Robot episode data
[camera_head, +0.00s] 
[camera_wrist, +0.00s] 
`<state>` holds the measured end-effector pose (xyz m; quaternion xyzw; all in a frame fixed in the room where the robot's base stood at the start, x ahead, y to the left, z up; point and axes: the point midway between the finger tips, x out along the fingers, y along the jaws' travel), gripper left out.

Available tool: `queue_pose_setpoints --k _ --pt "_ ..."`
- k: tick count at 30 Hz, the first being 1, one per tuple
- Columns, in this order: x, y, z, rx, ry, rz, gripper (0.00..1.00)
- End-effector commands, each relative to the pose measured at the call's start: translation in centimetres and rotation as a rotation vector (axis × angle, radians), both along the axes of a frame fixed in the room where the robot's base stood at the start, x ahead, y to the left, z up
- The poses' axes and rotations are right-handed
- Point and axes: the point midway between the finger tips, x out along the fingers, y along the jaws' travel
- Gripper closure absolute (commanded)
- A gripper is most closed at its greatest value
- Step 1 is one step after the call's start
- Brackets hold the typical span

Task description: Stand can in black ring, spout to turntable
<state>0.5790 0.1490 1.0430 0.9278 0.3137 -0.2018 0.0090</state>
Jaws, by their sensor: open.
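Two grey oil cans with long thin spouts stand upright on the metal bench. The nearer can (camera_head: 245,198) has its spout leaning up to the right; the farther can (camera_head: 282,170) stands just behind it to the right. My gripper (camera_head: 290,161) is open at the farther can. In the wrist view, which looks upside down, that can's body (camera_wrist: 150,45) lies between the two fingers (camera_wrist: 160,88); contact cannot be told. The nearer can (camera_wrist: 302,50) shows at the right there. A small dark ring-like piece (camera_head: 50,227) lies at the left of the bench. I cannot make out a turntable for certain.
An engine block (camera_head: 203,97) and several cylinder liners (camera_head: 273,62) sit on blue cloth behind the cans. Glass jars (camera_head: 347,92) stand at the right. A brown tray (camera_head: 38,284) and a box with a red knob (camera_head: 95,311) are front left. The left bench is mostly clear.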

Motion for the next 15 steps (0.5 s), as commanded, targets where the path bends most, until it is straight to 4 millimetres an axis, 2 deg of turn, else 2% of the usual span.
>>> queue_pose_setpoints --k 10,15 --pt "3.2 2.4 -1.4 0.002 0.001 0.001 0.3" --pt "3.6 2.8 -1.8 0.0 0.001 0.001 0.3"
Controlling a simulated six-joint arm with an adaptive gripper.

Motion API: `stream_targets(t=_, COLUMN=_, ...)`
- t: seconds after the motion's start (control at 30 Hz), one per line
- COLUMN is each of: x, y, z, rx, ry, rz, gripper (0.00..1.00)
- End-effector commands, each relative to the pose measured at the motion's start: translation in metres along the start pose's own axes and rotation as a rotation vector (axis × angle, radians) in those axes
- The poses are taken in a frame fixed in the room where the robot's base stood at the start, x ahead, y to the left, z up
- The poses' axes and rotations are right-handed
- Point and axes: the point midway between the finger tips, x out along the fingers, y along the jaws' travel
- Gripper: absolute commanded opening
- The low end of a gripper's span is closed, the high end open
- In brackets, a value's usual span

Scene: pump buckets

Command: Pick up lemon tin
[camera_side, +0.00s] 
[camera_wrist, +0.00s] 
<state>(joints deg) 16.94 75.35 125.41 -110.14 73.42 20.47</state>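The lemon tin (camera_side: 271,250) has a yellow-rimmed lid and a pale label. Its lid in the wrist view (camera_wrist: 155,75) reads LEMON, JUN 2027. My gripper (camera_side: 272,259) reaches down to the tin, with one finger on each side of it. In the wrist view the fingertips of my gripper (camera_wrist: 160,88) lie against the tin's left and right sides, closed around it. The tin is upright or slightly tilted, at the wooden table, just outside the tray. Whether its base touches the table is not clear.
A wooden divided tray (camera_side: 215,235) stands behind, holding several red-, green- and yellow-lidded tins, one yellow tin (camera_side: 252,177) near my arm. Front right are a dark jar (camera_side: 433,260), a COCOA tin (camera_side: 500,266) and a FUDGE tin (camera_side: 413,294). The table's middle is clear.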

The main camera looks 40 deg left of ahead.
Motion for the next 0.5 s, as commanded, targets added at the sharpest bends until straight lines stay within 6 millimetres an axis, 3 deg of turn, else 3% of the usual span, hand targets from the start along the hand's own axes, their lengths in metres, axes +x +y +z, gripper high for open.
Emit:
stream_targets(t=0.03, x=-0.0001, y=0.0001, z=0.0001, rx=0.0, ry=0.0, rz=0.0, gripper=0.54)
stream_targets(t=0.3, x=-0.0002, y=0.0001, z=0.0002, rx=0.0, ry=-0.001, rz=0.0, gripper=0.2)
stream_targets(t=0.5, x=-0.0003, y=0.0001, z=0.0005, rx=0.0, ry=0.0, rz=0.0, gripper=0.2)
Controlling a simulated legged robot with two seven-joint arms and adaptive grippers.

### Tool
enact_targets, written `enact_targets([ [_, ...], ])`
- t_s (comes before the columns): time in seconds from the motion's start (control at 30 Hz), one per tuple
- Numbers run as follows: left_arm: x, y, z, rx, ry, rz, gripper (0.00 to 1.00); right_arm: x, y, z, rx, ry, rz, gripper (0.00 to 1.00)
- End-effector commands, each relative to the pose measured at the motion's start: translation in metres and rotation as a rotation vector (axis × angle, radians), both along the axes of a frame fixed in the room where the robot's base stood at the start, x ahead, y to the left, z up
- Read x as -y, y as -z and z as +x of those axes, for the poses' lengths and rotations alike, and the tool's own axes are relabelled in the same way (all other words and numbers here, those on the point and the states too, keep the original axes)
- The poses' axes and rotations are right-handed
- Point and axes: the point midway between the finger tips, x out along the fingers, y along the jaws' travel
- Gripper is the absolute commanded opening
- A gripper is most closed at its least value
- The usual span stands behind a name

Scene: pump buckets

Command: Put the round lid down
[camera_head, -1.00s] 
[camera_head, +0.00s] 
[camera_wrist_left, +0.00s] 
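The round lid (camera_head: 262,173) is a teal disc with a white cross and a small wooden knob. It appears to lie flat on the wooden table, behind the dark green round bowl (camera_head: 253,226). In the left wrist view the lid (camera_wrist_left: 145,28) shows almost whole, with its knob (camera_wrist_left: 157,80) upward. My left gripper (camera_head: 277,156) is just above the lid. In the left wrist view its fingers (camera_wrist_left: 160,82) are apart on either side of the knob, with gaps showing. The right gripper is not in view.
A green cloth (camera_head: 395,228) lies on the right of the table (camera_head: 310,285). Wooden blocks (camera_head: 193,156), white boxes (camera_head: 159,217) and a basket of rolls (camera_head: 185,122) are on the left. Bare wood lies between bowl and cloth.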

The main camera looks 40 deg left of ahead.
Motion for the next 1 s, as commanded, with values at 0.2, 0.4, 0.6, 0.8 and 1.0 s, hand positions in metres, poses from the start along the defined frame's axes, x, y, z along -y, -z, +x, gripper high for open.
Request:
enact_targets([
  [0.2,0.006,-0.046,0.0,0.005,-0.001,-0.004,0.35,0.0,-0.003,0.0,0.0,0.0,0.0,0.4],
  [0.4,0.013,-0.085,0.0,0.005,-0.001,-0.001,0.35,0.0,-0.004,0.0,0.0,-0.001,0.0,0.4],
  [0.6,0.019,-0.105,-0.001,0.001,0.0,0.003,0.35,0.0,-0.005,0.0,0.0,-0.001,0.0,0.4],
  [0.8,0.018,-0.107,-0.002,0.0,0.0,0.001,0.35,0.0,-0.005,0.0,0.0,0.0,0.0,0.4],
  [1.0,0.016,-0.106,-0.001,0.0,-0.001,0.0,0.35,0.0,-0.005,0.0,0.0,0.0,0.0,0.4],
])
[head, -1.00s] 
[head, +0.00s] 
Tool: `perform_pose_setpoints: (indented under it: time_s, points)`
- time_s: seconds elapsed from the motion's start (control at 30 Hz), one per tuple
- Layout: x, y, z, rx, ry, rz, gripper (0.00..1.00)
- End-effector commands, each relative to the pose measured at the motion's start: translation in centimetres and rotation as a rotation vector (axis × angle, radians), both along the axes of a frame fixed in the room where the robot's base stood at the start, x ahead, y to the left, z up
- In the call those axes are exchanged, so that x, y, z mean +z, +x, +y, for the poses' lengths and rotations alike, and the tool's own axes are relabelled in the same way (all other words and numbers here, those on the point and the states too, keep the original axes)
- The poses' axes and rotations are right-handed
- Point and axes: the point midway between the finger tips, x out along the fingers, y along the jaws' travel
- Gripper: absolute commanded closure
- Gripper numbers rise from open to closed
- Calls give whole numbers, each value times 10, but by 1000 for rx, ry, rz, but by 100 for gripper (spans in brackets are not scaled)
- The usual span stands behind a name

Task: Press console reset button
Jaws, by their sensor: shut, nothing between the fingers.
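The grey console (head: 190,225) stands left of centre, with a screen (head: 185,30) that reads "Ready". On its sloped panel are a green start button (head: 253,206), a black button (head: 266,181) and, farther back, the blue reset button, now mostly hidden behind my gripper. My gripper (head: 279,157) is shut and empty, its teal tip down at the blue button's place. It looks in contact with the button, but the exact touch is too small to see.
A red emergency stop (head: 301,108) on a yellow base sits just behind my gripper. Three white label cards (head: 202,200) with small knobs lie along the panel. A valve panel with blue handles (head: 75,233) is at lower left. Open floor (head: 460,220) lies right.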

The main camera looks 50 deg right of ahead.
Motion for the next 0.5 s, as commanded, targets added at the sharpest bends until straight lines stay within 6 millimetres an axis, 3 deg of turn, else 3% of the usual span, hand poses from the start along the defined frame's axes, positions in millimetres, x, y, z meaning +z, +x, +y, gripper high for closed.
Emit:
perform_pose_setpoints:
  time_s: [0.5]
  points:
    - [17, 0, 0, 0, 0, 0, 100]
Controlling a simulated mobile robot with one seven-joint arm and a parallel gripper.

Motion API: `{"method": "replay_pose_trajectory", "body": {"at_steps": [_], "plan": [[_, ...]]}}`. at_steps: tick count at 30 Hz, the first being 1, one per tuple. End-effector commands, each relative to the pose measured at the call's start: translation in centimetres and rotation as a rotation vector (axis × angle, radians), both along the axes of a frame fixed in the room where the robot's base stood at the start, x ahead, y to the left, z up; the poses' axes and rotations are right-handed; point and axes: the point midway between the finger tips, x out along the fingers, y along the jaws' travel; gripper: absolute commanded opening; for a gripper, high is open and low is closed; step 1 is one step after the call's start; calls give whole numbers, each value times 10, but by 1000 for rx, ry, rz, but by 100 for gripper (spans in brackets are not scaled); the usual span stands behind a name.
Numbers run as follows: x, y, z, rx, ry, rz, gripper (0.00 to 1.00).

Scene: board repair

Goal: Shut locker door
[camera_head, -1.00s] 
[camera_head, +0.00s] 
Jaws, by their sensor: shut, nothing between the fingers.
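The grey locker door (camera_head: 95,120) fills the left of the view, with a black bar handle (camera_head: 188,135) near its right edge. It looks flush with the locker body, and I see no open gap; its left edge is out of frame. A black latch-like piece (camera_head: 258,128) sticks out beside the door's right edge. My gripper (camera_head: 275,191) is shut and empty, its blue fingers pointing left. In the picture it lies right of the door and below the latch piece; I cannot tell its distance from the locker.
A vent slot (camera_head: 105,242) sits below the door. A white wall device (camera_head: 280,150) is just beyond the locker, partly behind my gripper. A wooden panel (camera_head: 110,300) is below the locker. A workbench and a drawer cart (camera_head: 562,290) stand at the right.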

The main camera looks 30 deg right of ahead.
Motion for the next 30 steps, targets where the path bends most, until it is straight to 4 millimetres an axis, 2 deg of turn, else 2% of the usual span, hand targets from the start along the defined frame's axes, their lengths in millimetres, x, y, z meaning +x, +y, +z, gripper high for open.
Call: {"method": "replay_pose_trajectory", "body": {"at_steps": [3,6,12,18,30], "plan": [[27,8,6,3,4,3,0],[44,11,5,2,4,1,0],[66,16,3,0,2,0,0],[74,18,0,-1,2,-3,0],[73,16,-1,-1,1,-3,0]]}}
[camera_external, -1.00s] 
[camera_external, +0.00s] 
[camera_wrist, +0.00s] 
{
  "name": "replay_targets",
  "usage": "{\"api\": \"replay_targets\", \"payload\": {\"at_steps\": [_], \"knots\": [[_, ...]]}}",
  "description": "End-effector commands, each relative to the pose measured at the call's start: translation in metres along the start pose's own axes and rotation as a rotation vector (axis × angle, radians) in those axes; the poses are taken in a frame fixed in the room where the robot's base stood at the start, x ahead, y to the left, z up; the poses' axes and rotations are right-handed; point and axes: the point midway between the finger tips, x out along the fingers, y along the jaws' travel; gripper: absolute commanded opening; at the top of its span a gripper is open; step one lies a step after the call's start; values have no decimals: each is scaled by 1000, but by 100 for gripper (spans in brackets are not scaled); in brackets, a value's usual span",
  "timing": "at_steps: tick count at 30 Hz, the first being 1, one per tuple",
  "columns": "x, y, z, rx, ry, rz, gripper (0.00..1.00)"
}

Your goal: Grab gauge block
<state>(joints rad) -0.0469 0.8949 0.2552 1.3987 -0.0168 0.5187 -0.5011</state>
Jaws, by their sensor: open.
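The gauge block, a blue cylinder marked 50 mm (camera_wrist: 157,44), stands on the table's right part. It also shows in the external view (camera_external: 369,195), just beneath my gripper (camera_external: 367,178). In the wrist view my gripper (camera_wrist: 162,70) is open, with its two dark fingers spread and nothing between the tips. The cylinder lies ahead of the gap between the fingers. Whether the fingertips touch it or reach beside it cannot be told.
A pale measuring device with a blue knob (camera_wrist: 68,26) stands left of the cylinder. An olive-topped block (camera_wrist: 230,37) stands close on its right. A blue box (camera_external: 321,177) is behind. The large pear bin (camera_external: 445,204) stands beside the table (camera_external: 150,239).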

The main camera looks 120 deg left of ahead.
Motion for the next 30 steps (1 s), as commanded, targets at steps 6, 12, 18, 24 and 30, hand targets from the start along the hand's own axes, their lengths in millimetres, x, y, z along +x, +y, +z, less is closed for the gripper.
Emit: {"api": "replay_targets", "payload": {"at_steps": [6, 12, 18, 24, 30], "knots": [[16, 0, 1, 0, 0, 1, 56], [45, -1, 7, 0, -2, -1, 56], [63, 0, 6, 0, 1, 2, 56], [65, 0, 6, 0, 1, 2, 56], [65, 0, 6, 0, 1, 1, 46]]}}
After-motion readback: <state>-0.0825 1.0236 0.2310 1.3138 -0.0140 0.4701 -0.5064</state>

• [Exercise prompt] Can you write out the lines above, from the first one through the one containing "<state>0.5790 0.1490 1.0430", exactly as they appear and nothing more?

• [Result of this task]
[camera_head, +0.00s] 
[camera_wrist, +0.00s] 
`<state>` holds the measured end-effector pose (xyz m; quaternion xyzw; all in a frame fixed in the room where the robot's base stood at the start, x ahead, y to the left, z up; point and axes: the point midway between the finger tips, x out along the fingers, y along the jaws' travel), gripper left out.

Available tool: `queue_pose_setpoints --k _ --pt "_ ..."`
- k: tick count at 30 Hz, the first being 1, one per tuple
- Columns, in this order: x, y, z, rx, ry, rz, gripper (0.00..1.00)
- End-effector commands, each relative to the pose measured at the call's start: translation in centimetres and rotation as a rotation vector (axis × angle, radians), both along the axes of a frame fixed in the room where the robot's base stood at the start, x ahead, y to the left, z up
- The poses' axes and rotations are right-handed
- Point and axes: the point midway between the finger tips, x out along the fingers, y along the jaws' travel
- Gripper closure absolute (commanded)
- A gripper is most closed at its greatest value
- Step 1 is one step after the call's start
- Brackets hold the typical span

Task description: Stand can in black ring, spout to turntable
<state>0.5790 0.1490 1.0430 0.9278 0.3137 -0.2018 0.0090</state>

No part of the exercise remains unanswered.